Classical transport models a plasma in a magnetic field as a large number of particles traveling in helical paths around a line of force. In typical reactor designs, the lines are roughly parallel, so particles orbiting adjacent lines may collide and scatter. This results in a random walk process which eventually leads to the particles finding themselves outside the magnetic field.

Neoclassical transport adds the effects of the geometry of the fields. In particular, it considers the field inside the tokamak and similar toroidal arrangements, where the field is stronger on the inside curve than the outside simply due to the magnets being closer together in that area. To even out these forces, the field as a whole is twisted into a helix, so that the particles alternately move from the inside to the outside of the reactor.

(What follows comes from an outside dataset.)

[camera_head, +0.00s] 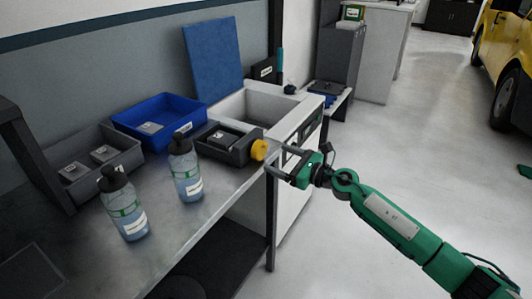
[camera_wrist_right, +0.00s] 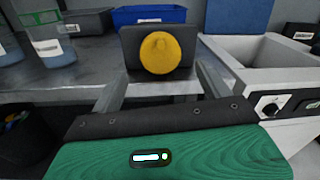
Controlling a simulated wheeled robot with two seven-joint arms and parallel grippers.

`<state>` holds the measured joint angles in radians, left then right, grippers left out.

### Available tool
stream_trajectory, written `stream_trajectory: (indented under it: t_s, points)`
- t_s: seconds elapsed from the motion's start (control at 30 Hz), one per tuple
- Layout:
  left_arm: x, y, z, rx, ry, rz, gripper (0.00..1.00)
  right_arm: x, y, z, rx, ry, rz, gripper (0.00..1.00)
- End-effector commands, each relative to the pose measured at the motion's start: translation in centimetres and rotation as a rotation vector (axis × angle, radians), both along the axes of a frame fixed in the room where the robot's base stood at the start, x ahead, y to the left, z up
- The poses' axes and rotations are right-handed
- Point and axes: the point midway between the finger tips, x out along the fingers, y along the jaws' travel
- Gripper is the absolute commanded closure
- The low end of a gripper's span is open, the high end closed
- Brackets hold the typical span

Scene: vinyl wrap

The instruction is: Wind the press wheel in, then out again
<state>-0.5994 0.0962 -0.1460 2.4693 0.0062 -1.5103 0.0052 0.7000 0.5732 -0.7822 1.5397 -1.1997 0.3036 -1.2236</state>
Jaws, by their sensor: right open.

In this case, as the particle transits from the outside to the inside, it sees an increasing magnetic force. If the particle energy is low, this increasing field may cause the particle to reverse directions, as in a magnetic mirror. The particle now travels in the reverse direction through the reactor, to the outside limit, and then back towards the inside where the same reflection process occurs. This leads to a population of particles bouncing back and forth between two points, tracing out a path that looks like a banana from above, the so-called banana orbits.

Since any particle in the long tail of the Maxwell–Boltzmann distribution is subject to this effect, there is always some natural population of such banana particles. Since these travel in the reverse direction for half of their orbit, their drift behavior is oscillatory in space. Therefore, when the particles collide, their average step size (width of the banana) is much larger than their gyroradius, leading to neoclassical diffusion across the magnetic field.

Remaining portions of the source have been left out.